GIVEN REQUEST => Without the images, write out the whole listing exactly.

--------------------------------------------------

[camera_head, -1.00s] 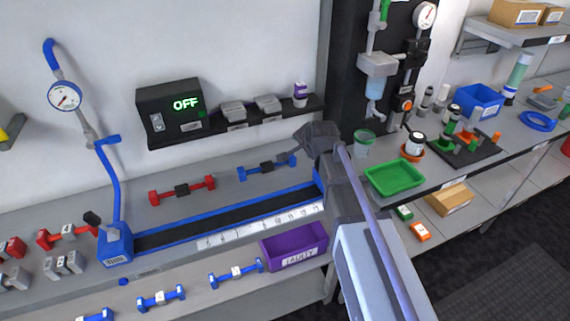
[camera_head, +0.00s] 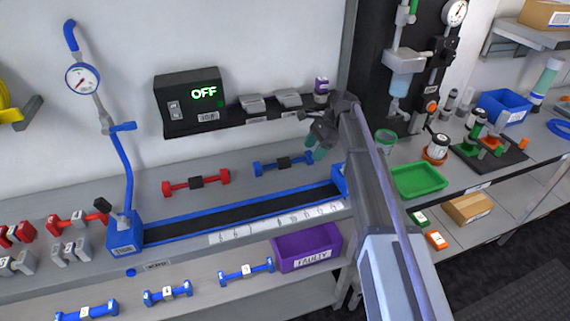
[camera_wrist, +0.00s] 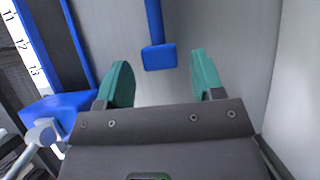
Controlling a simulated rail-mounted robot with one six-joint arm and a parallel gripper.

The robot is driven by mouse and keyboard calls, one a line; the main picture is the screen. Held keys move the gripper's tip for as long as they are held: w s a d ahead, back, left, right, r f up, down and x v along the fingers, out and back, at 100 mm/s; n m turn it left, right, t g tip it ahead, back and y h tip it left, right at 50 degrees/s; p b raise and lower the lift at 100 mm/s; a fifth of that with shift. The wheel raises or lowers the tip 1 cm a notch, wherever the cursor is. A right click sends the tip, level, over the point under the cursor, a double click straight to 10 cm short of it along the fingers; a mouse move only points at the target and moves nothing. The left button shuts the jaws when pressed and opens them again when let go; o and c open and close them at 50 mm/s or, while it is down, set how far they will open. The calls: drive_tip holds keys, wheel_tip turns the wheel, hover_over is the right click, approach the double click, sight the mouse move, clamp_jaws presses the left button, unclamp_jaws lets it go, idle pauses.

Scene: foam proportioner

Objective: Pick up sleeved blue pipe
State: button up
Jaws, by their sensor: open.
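A blue pipe with a dark sleeve around its middle (camera_head: 284,163) lies on the upper bench, behind the blue-edged black track. My gripper (camera_head: 314,152) is just right of the pipe's right end and above the bench, its teal fingers pointing down and left. In the wrist view, a blue block-shaped pipe end (camera_wrist: 159,57) with part of its bar shows ahead between the open fingers (camera_wrist: 160,78). The fingers are apart and hold nothing. The dark sleeve is out of the wrist view.
A red pipe with a dark sleeve (camera_head: 196,183) lies to the left. The track (camera_head: 240,212) runs in front. A black wall shelf (camera_head: 245,116) hangs behind. A purple bin (camera_head: 307,248) and several blue pipes with white sleeves sit lower down. A green tray (camera_head: 418,181) is at the right.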

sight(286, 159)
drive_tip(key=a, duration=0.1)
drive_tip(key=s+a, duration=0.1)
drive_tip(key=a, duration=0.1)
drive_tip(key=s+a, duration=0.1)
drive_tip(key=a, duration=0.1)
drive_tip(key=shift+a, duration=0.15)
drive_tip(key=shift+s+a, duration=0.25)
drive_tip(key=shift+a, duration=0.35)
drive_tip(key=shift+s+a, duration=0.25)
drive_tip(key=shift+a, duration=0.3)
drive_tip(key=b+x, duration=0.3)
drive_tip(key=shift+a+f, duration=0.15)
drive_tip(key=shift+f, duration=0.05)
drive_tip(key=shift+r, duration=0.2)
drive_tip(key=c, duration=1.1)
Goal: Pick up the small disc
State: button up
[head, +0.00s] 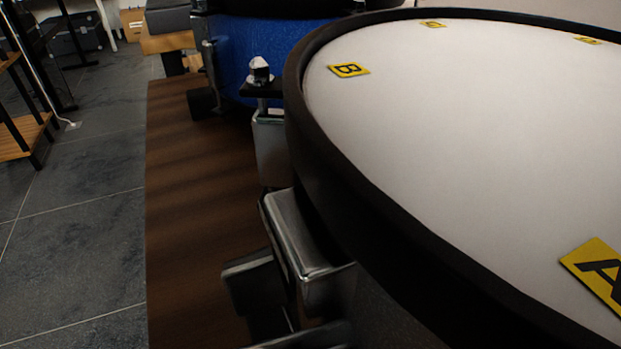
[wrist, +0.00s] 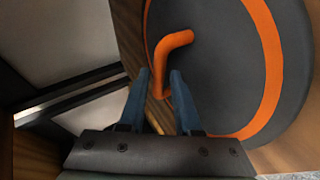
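In the wrist view a dark grey disc (wrist: 215,60) with an orange ring leans or lies past my gripper, filling the upper right; its right part reaches near the frame edge. A bent orange handle-like piece (wrist: 175,41) shows in front of its left part. My gripper (wrist: 159,78) has two blue fingers standing apart. The lower end of the orange piece shows between the fingers; I cannot tell whether it is between them in depth, and no contact is visible. Whether this disc is the task's small disc is not certain. My gripper and this disc do not show in the head view.
In the head view a large drum with a white top (head: 470,130) and dark rim fills the right, bearing yellow lettered tags (head: 348,69). A blue drum (head: 255,50) stands behind. Metal drum fittings (head: 300,245) stick out over the brown wooden surface (head: 190,210).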

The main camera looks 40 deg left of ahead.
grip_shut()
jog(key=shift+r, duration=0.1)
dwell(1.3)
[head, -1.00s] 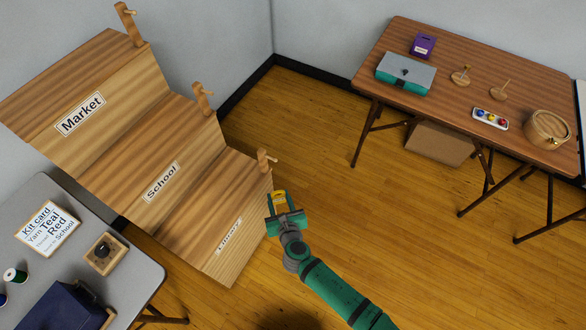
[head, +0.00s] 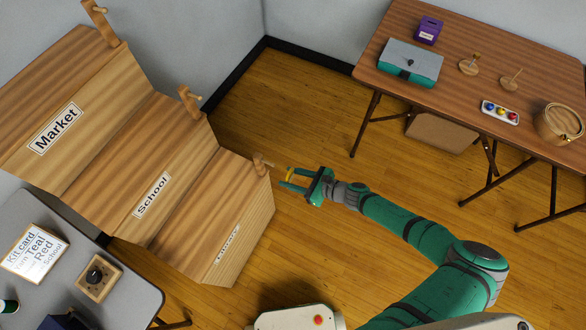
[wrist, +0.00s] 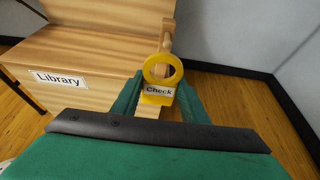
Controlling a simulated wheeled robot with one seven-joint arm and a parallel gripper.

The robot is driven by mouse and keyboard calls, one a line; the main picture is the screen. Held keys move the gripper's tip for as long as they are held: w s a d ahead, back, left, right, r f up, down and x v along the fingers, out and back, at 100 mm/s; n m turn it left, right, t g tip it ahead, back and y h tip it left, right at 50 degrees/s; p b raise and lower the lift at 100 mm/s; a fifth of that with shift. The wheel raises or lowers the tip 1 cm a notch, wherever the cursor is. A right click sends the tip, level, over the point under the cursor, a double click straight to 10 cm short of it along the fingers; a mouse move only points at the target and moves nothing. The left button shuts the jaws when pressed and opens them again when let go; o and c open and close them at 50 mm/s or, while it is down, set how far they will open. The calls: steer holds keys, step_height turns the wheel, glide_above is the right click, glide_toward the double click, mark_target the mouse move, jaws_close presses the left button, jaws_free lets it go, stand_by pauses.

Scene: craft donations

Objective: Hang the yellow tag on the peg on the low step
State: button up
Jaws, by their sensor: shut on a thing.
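The yellow tag (head: 290,174) is held between the fingers of my gripper (head: 288,181). In the wrist view the tag (wrist: 148,78) shows a round ring on top and a white "Check" label below. My gripper (wrist: 157,100) is shut on its lower part. The wooden peg (head: 262,163) stands at the right end of the low step (head: 205,205). In the head view the tag is just right of the peg, with a small gap. In the wrist view the peg (wrist: 166,42) rises behind the ring; whether its pin enters the ring cannot be told.
The low step reads "Library" in the wrist view. Higher steps, School (head: 152,195) and Market (head: 55,128), have pegs too. A brown table (head: 465,50) with several items stands at the back right. A grey table (head: 140,290) is at lower left. Open floor lies between.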

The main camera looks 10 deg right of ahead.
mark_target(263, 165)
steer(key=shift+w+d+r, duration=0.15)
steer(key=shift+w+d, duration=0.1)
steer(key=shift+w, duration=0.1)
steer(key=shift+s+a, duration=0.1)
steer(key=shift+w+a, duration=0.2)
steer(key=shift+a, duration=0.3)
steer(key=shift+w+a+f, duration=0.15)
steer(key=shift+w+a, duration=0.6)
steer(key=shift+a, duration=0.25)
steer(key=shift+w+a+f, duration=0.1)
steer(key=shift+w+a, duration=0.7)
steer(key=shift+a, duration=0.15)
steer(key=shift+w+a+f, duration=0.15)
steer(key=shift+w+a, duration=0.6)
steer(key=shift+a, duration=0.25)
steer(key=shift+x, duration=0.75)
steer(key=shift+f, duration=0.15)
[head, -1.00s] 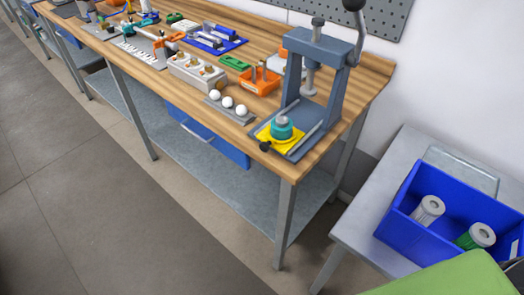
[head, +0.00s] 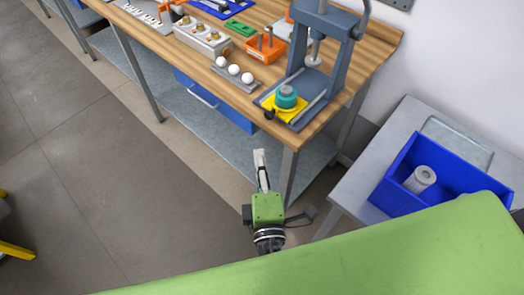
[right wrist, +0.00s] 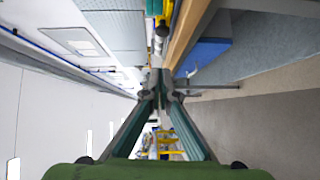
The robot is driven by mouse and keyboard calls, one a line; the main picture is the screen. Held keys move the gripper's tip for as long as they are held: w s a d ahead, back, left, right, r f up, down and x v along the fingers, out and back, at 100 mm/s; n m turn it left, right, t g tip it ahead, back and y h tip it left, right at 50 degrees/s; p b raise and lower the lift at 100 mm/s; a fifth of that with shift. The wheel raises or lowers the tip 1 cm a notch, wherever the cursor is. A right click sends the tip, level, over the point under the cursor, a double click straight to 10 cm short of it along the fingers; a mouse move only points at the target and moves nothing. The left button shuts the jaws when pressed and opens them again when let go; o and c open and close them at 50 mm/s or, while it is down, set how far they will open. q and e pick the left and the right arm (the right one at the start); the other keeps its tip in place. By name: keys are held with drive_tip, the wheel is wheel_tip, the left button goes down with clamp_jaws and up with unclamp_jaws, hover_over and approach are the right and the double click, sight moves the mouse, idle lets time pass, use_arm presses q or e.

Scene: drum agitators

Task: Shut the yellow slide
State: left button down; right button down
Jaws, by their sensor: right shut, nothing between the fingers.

--------------------------------------------------

WRITTEN ANSWER =>
[camera_head, -1.00s] 
[camera_head, +0.00s] 
[camera_wrist, +0.00s] 
Controlling a simulated rail-mounted robot with one six-joint arm and a parallel gripper.

The robot is driven by mouse and keyboard calls, one a line; the main picture is the screen. Held keys move the gripper's tip for as long as they are held: w s a d ahead, back, left, right, r f up, down and x v along the fingers, out and back, at 100 mm/s; n m turn it left, right, t g tip it ahead, back and y h tip it left, right at 50 degrees/s; p b raise and lower the lift at 100 mm/s; a fifth of that with shift. The wheel raises or lowers the tip 1 cm a notch, wherever the cursor is. A right click sends the tip, level, over the point under the cursor, a double click straight to 10 cm short of it along the fingers; a mouse move only points at the target and moves nothing. The left button shuts the jaws when pressed and opens them again when let go; o and c open and close them at 50 mm/s or, while it is down, set how far they will open. The calls: drive_tip holds keys, wheel_tip turns the wheel, hover_over is the right click, approach the double click, sight the mouse move, clamp_jaws presses the left button, unclamp_jaws lets it go, idle pauses.

Scene: foam proportioner

Objective: Pick up sleeved blue pipe
State: button up
Jaws, by their sensor: open.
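A blue pipe with a dark sleeve around its middle (camera_head: 284,163) lies on the upper bench, behind the blue-edged black track. My gripper (camera_head: 314,152) is just right of the pipe's right end and above the bench, its teal fingers pointing down and left. In the wrist view, a blue block-shaped pipe end (camera_wrist: 159,57) with part of its bar shows ahead between the open fingers (camera_wrist: 160,78). The fingers are apart and hold nothing. The dark sleeve is out of the wrist view.
A red pipe with a dark sleeve (camera_head: 196,183) lies to the left. The track (camera_head: 240,212) runs in front. A black wall shelf (camera_head: 245,116) hangs behind. A purple bin (camera_head: 307,248) and several blue pipes with white sleeves sit lower down. A green tray (camera_head: 418,181) is at the right.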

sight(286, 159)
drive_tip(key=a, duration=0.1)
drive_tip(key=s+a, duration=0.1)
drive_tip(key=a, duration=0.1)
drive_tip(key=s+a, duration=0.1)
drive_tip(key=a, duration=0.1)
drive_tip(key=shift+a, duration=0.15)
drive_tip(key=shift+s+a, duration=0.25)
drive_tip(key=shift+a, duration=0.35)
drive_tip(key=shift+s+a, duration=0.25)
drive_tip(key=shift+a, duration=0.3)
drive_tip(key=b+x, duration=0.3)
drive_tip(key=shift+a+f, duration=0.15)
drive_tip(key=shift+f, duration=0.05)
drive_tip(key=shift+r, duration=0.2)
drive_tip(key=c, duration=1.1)
Goal: Pick up the small disc
State: button up
[head, +0.00s] 
[wrist, +0.00s] 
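In the wrist view a dark grey disc (wrist: 215,60) with an orange ring leans or lies past my gripper, filling the upper right; its right part reaches near the frame edge. A bent orange handle-like piece (wrist: 175,41) shows in front of its left part. My gripper (wrist: 159,78) has two blue fingers standing apart. The lower end of the orange piece shows between the fingers; I cannot tell whether it is between them in depth, and no contact is visible. Whether this disc is the task's small disc is not certain. My gripper and this disc do not show in the head view.
In the head view a large drum with a white top (head: 470,130) and dark rim fills the right, bearing yellow lettered tags (head: 348,69). A blue drum (head: 255,50) stands behind. Metal drum fittings (head: 300,245) stick out over the brown wooden surface (head: 190,210).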

The main camera looks 40 deg left of ahead.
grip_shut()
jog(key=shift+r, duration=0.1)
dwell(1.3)
[head, -1.00s] 
[head, +0.00s] 
[wrist, +0.00s] 
Controlling a simulated wheeled robot with one seven-joint arm and a parallel gripper.

The robot is driven by mouse and keyboard calls, one a line; the main picture is the screen. Held keys move the gripper's tip for as long as they are held: w s a d ahead, back, left, right, r f up, down and x v along the fingers, out and back, at 100 mm/s; n m turn it left, right, t g tip it ahead, back and y h tip it left, right at 50 degrees/s; p b raise and lower the lift at 100 mm/s; a fifth of that with shift. The wheel raises or lowers the tip 1 cm a notch, wherever the cursor is. A right click sends the tip, level, over the point under the cursor, a double click straight to 10 cm short of it along the fingers; a mouse move only points at the target and moves nothing. The left button shuts the jaws when pressed and opens them again when let go; o and c open and close them at 50 mm/s or, while it is down, set how far they will open. The calls: steer holds keys, step_height turns the wheel, glide_above is the right click, glide_toward the double click, mark_target the mouse move, jaws_close presses the left button, jaws_free lets it go, stand_by pauses.

Scene: craft donations

Objective: Hang the yellow tag on the peg on the low step
State: button up
Jaws, by their sensor: shut on a thing.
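The yellow tag (head: 290,174) is held between the fingers of my gripper (head: 288,181). In the wrist view the tag (wrist: 148,78) shows a round ring on top and a white "Check" label below. My gripper (wrist: 157,100) is shut on its lower part. The wooden peg (head: 262,163) stands at the right end of the low step (head: 205,205). In the head view the tag is just right of the peg, with a small gap. In the wrist view the peg (wrist: 166,42) rises behind the ring; whether its pin enters the ring cannot be told.
The low step reads "Library" in the wrist view. Higher steps, School (head: 152,195) and Market (head: 55,128), have pegs too. A brown table (head: 465,50) with several items stands at the back right. A grey table (head: 140,290) is at lower left. Open floor lies between.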

The main camera looks 10 deg right of ahead.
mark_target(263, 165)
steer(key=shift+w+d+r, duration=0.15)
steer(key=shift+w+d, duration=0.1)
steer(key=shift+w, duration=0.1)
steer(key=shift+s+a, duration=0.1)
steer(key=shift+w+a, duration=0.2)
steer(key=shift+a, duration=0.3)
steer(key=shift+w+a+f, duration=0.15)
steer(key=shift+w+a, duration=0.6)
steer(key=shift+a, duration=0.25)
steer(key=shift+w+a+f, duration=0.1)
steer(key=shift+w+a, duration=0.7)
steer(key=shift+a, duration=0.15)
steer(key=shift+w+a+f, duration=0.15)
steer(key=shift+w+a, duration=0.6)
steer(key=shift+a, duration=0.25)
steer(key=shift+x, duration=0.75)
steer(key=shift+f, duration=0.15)
[head, -1.00s] 
[head, +0.00s] 
[right wrist, +0.00s] 
The robot is driven by mouse and keyboard calls, one a line; the main picture is the screen. Held keys move the gripper's tip for as long as they are held: w s a d ahead, back, left, right, r f up, down and x v along the fingers, out and back, at 100 mm/s; n m turn it left, right, t g tip it ahead, back and y h tip it left, right at 50 degrees/s; p b raise and lower the lift at 100 mm/s; a fifth of that with shift. The wheel raises or lowers the tip 1 cm a notch, wherever the cursor is. A right click sends the tip, level, over the point under the cursor, a double click straight to 10 cm short of it along the fingers; a mouse move only points at the target and moves nothing. The left button shuts the jaws when pressed and opens them again when let go; o and c open and close them at 50 mm/s or, while it is down, set how far they will open. q and e pick the left and the right arm (the right one at the start); the other keeps its tip in place. By name: keys are held with drive_tip, the wheel is wheel_tip, the left button goes down with clamp_jaws and up with unclamp_jaws, hover_over and approach are the right and the double click, sight moves the mouse, idle lets time pass, use_arm presses q or e.

Scene: drum agitators

Task: Shut the yellow slide
State: left button down; right button down
Jaws, by their sensor: right shut, nothing between the fingers.

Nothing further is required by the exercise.